I am evaluating flowable and other Java bpm engines for our firm in order to decide which one would be best suited for our needs. Failover / redundancy / scalability / disaster recovery are important criteria for us. I am new to flowable and I have reviewed the docs on the website and installed and successfully run the examples both embedded as well as in Tomcat, however, I didn’t find information on the above areas so I have some specific questions:

  1. What sort of failover capabilities are there in flowable? If the JVM where the engine is running becomes unavailable (e.g., due to an OutOfMemory error) is it possible to failover to another engine and continue the process without restarting it or repeating the previously completed tasks?

  2. Similar to above, if we detect that tasks in one vm are falling behind due to high volume is it possible to offload the remaining tasks in an engine in another vm, again without restarting the process or repeating completed tasks?

  3. Does flowable support farming out tasks to remote vms? For example, if we want to execute a data oriented task in a remote vm, possibly because data is already cached there, is that possible?

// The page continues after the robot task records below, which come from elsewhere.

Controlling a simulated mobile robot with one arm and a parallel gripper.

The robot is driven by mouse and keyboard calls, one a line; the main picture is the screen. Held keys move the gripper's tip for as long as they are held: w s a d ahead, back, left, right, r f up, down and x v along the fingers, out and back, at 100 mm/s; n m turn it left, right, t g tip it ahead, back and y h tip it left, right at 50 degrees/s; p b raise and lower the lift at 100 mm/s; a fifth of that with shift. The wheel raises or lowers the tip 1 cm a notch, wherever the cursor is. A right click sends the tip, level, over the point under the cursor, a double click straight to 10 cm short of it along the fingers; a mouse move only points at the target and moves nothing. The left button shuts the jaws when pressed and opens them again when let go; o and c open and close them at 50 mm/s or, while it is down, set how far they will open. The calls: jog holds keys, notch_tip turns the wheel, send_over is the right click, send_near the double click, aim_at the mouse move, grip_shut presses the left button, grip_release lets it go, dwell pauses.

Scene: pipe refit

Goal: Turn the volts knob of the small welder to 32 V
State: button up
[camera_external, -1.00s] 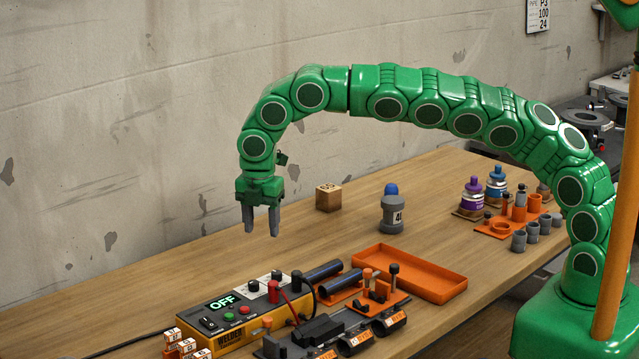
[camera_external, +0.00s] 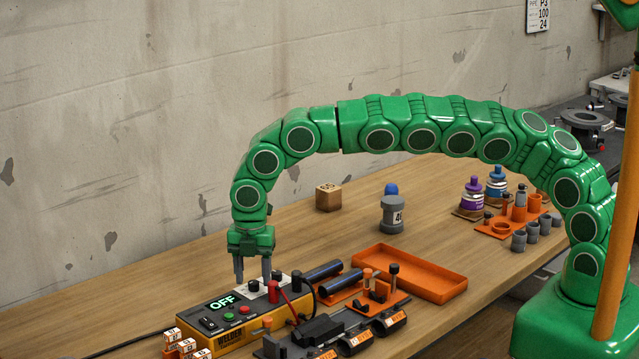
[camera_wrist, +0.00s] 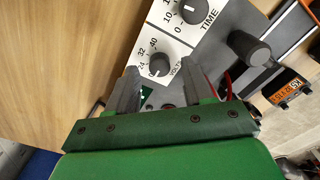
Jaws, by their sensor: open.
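The small yellow welder (camera_external: 205,343) sits on the bench at the front, its display (camera_external: 222,303) reading OFF. Its dark volts knob (camera_wrist: 159,65) shows in the wrist view on a white scale plate with 32 and 40 printed; its pointer is too small to read surely. The knob also shows in the outside view (camera_external: 254,286). My gripper (camera_external: 252,279) is open, pointing down just above the welder. In the wrist view the fingers (camera_wrist: 158,72) are on either side of the volts knob's near edge; I cannot tell whether they touch it.
The time knob (camera_wrist: 195,11) is beside the volts knob. A larger dark knob (camera_wrist: 249,48) stands right of the plate. A red terminal with cable (camera_external: 273,291) is close to my gripper. An orange tray (camera_external: 440,292) and a wooden block (camera_external: 328,198) lie farther off.

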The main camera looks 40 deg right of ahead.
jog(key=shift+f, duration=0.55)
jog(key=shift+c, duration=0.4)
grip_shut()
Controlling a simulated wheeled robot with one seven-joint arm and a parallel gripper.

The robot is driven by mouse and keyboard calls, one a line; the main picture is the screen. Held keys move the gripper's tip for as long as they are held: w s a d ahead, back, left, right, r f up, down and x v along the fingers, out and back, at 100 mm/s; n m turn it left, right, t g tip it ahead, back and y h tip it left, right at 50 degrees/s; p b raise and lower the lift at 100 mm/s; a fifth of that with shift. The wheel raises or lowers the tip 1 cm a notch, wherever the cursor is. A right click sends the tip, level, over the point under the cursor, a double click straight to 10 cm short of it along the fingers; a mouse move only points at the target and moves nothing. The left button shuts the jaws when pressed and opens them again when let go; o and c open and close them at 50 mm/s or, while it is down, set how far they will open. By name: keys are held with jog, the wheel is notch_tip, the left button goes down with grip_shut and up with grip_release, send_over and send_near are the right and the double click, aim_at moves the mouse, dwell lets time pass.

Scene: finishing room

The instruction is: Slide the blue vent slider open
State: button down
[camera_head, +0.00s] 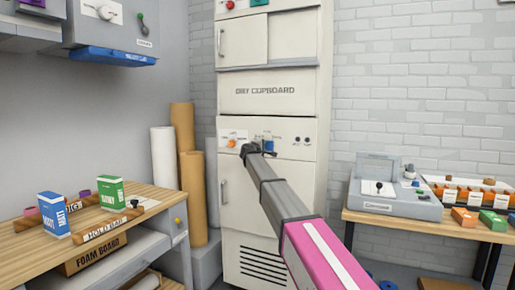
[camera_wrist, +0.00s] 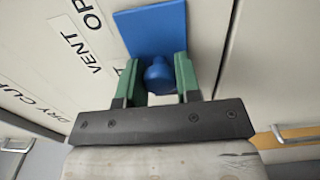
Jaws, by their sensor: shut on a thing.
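The blue vent slider (camera_wrist: 152,32) is a flat blue plate with a round knob on the front of the white dry cupboard. In the wrist view my gripper (camera_wrist: 158,80) has its two green fingers on either side of the knob, shut on it. A label reading VENT and part of a label starting OP lie left of the plate. In the head view the slider (camera_head: 269,135) shows small on the cupboard's control panel, with my gripper (camera_head: 268,151) at it. My arm and gripper hide part of the panel there.
An orange knob (camera_head: 232,143) is on the panel left of the slider, and black knobs (camera_head: 302,140) are to its right. The lower cupboard door has a vertical handle (camera_head: 223,193). Wooden benches stand at left (camera_head: 150,198) and right (camera_head: 400,225).

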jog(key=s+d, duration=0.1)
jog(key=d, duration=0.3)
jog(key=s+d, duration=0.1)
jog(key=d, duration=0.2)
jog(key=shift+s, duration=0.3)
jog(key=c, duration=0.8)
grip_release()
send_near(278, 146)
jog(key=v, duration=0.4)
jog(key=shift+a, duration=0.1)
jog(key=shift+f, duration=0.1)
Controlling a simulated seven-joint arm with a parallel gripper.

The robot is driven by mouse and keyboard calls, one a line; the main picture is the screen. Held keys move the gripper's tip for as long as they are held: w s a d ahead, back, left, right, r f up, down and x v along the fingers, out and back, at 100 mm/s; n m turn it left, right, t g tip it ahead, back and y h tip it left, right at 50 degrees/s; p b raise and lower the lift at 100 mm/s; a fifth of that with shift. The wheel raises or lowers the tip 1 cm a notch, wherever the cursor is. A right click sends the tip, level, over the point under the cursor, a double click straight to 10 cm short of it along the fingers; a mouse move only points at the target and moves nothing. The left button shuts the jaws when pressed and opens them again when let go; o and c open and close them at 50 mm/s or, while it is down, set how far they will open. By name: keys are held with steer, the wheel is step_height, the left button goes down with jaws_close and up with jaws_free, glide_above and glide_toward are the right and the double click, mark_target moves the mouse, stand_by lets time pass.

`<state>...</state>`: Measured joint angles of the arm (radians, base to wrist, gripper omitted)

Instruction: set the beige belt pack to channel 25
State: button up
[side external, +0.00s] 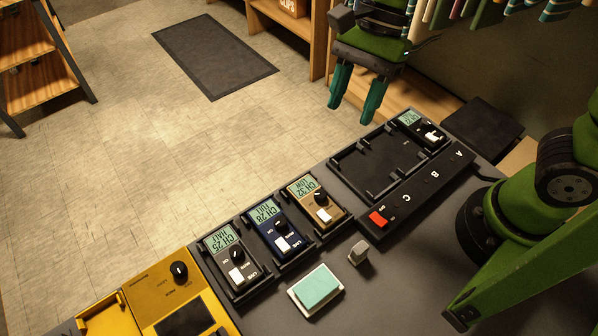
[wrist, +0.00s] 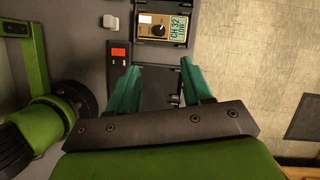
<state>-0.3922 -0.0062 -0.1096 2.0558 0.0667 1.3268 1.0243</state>
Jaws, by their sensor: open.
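The beige belt pack (side external: 327,212) sits in a dark cradle in the row, with a green display, a black knob and a white switch. Its display reads CH 32 LOW, upside down in the side view. In the wrist view the beige pack (wrist: 149,31) lies at the top, beyond my fingertips. My gripper (side external: 350,114) is open and empty, raised above the far end of the row. In the wrist view its teal fingers (wrist: 160,66) stand apart over an empty cradle, with nothing between them.
A blue pack (side external: 271,230) reads CH 28 and a dark grey pack (side external: 229,262) reads CH 25. Another pack (side external: 421,127) sits at the far end beyond an empty cradle (side external: 378,165). A red switch (side external: 378,218), grey block (side external: 359,252) and teal-topped pad (side external: 316,288) are nearby.

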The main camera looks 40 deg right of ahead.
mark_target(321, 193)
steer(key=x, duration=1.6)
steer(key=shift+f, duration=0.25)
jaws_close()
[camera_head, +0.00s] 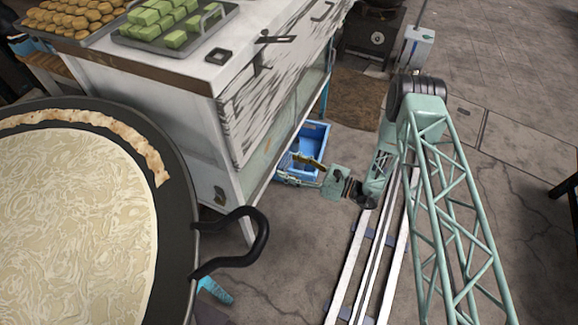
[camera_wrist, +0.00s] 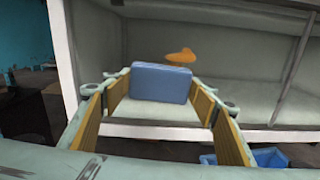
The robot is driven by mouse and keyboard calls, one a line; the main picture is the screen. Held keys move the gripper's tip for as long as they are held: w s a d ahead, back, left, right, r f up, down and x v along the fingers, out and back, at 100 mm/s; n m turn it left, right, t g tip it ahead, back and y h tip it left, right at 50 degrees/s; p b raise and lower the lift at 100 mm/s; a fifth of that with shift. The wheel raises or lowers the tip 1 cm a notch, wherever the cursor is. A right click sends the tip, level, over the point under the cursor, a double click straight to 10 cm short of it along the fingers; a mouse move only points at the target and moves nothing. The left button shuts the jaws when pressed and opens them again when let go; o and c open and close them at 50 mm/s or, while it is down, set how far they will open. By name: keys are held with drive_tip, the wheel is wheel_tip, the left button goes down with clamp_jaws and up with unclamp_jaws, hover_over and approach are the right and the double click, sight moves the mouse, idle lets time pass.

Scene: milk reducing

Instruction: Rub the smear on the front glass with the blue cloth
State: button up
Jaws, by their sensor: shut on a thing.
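The blue cloth (camera_wrist: 160,84) shows as a flat blue pad between the fingertips of my gripper (camera_wrist: 160,95) in the wrist view. My gripper is shut on it. Beyond its upper right edge is an orange-brown smear (camera_wrist: 181,56) on the front glass (camera_wrist: 225,65). The cloth is just below and left of the smear and does not cover the visible part. I cannot tell whether the cloth touches the glass. In the head view my gripper (camera_head: 300,160) is low beside the cart, in front of a blue crate; the cloth cannot be made out there.
The blue crate (camera_head: 312,135) stands on the floor by the white cart (camera_head: 200,85); part of it shows in the wrist view (camera_wrist: 268,157). A large black pan (camera_head: 178,190) with handle is at left. White frame posts (camera_wrist: 65,50) border the glass. Open floor lies right.

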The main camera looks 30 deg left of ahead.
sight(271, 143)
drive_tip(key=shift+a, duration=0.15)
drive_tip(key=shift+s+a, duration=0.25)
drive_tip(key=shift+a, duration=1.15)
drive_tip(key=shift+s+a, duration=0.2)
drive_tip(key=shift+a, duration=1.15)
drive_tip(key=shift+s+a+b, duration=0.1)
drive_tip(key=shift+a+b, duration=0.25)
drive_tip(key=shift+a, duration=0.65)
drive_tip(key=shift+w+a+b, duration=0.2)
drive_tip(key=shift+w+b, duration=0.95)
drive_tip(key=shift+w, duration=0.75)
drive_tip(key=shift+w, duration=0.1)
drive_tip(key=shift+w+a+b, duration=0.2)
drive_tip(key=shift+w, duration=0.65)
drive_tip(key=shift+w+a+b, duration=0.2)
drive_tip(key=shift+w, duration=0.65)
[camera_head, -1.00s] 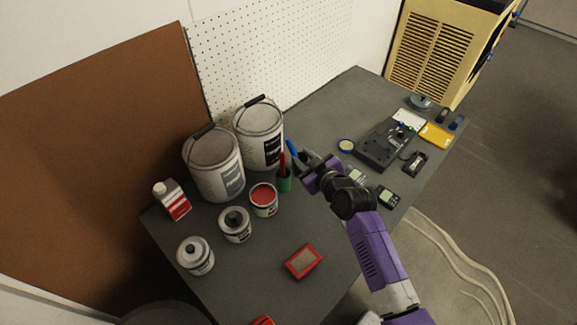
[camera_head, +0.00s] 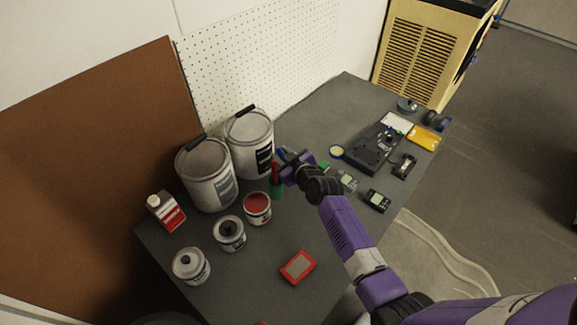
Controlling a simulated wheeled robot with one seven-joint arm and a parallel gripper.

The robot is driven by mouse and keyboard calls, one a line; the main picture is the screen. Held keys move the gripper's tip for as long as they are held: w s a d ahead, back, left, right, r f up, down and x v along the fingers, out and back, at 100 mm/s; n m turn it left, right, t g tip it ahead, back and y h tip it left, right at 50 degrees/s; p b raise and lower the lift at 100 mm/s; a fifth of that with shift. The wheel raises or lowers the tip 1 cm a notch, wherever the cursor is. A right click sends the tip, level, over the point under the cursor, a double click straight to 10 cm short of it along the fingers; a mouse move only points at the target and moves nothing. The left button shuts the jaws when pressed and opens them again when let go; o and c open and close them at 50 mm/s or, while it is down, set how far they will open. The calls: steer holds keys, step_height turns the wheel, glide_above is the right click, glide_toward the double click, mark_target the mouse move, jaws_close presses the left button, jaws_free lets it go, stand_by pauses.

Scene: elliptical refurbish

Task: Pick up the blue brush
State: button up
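The blue brush (camera_head: 281,153) stands in a small green cup (camera_head: 277,191) beside a red-handled brush (camera_head: 274,172). Only a small blue part of it shows; my gripper hides the rest. My purple and dark gripper (camera_head: 286,160) is at the blue brush, above and just right of the cup. The fingers are small and partly hidden, so I cannot tell whether they are open or shut on the brush.
Two large paint cans (camera_head: 207,178) (camera_head: 248,145) stand behind and left of the cup. An open red paint tin (camera_head: 257,208) is close in front. A black device (camera_head: 374,148) lies to the right. The table's front middle is mostly clear around a red box (camera_head: 298,267).

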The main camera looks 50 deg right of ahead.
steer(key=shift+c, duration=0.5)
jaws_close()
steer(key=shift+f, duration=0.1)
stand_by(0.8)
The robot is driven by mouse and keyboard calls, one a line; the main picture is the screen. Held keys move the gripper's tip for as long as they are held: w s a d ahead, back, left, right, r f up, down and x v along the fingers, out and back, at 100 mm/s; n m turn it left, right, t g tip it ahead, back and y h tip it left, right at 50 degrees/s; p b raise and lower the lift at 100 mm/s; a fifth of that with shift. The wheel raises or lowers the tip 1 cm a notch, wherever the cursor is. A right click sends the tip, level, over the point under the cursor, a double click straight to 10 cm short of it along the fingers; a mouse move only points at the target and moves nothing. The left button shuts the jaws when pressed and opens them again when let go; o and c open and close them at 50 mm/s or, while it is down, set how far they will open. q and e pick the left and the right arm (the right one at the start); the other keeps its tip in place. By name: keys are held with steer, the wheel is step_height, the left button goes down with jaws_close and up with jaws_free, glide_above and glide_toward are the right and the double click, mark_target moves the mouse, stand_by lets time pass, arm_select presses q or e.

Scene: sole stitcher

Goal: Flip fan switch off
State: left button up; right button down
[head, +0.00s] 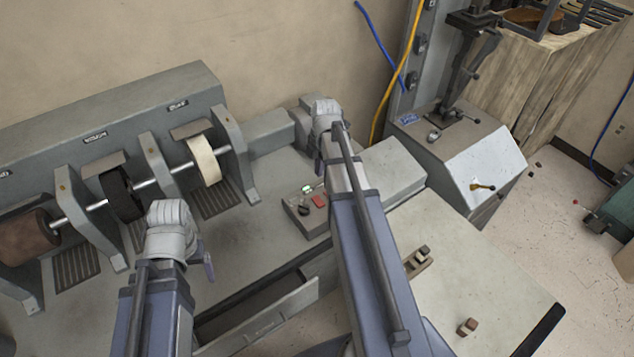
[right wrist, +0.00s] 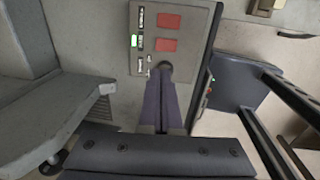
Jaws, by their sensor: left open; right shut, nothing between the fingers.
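I cannot tell which control is the fan switch. My right gripper (right wrist: 164,84) is shut and empty, its tips at or just short of the knob; contact is unclear. My left gripper (head: 208,264) is open, mostly hidden behind its wrist.
Grinding wheels, one white (head: 203,161) and one brown (head: 28,236), stand on a shaft at the left. An open drawer (head: 262,318) lies between my arms. A grey cabinet (head: 470,160) stands at the right. Small parts (head: 467,327) lie on the front bench top.

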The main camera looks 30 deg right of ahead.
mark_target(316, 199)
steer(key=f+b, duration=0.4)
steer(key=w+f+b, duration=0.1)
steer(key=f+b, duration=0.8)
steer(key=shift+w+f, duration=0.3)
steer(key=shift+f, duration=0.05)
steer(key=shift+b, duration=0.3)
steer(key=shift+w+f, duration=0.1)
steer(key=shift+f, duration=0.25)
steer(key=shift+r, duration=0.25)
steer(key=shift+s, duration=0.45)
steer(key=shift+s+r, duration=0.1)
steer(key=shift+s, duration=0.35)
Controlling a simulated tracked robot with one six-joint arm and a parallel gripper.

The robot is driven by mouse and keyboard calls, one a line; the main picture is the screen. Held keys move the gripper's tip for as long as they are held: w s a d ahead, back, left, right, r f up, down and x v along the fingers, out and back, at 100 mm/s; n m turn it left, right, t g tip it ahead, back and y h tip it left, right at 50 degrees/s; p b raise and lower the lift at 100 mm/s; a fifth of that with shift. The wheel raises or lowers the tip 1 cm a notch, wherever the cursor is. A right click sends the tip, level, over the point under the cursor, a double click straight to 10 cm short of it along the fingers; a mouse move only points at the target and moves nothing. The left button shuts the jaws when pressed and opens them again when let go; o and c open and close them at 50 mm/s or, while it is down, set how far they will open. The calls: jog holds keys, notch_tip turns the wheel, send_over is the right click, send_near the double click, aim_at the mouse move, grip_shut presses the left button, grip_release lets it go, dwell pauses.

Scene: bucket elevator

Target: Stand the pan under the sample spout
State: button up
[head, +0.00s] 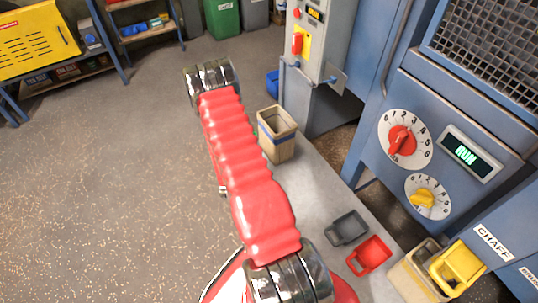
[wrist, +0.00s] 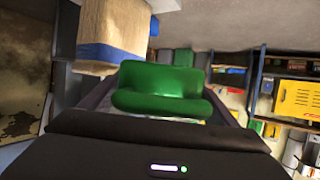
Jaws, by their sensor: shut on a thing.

I understand I can do this using custom code where the service task class makes a remote call via REST or socket, but short of writing custom code, does flowable offer support for this, maybe using embedded agents, etc?

  4. The docs mention that a transaction starts at a wait state and ends at the next wait state. What happens if there is a failure in the transaction? How does flowable recover?

  5. Finally, is there any whitepaper, presentation, etc. available that provides more information about failover, redundancy, scalability and recovery issues?

Any help would be appreciated. Thank you
Subhra

Hi Subhra,

  1. Yes, when using asynchronous tasks the Flowable job mechanism will make sure that another engine will execute the job. Then no restart or repeating of previous tasks is necessary.

  2. With load balancing this case should never happen. The tasks should be evenly distributed across the different nodes. But if there would be an issue, then the engine processes the jobs with the volume it can handle. So other engines with more CPU available will just pick up more jobs and execute them.

  3. Flowable has an out-of-the-box HTTP/REST task that can be configured to invoke a REST service without custom coding. There’s also the Shell task to execute a OS native command that could be used for this use case.

  4. When there is a failure in the transaction, the transaction is rolled back to the previous wait state. By using asynchronous tasks you can make the transactions short lived to just one task.

  5. Like explained in the answers above Flowable scalability and failover support is not too complex and the user guide provides the best resource for this. But there’s not more to it then what I described above.

Best regards,

Tijs

3 Likes

Hi Tijs,

Thank you for the clarifications. Those were very helpful.

Your docs mention that you’ve bench-marked the asynchronous engine vs the synchronous one and found the asynchronous engine outperforms it. Can you please provide me with the benchmark data?

Thank you
Subhra

Hi, Do we have any document reference for active/active or active/passive configuration for flowable? Please advise. I could not find it in the docs.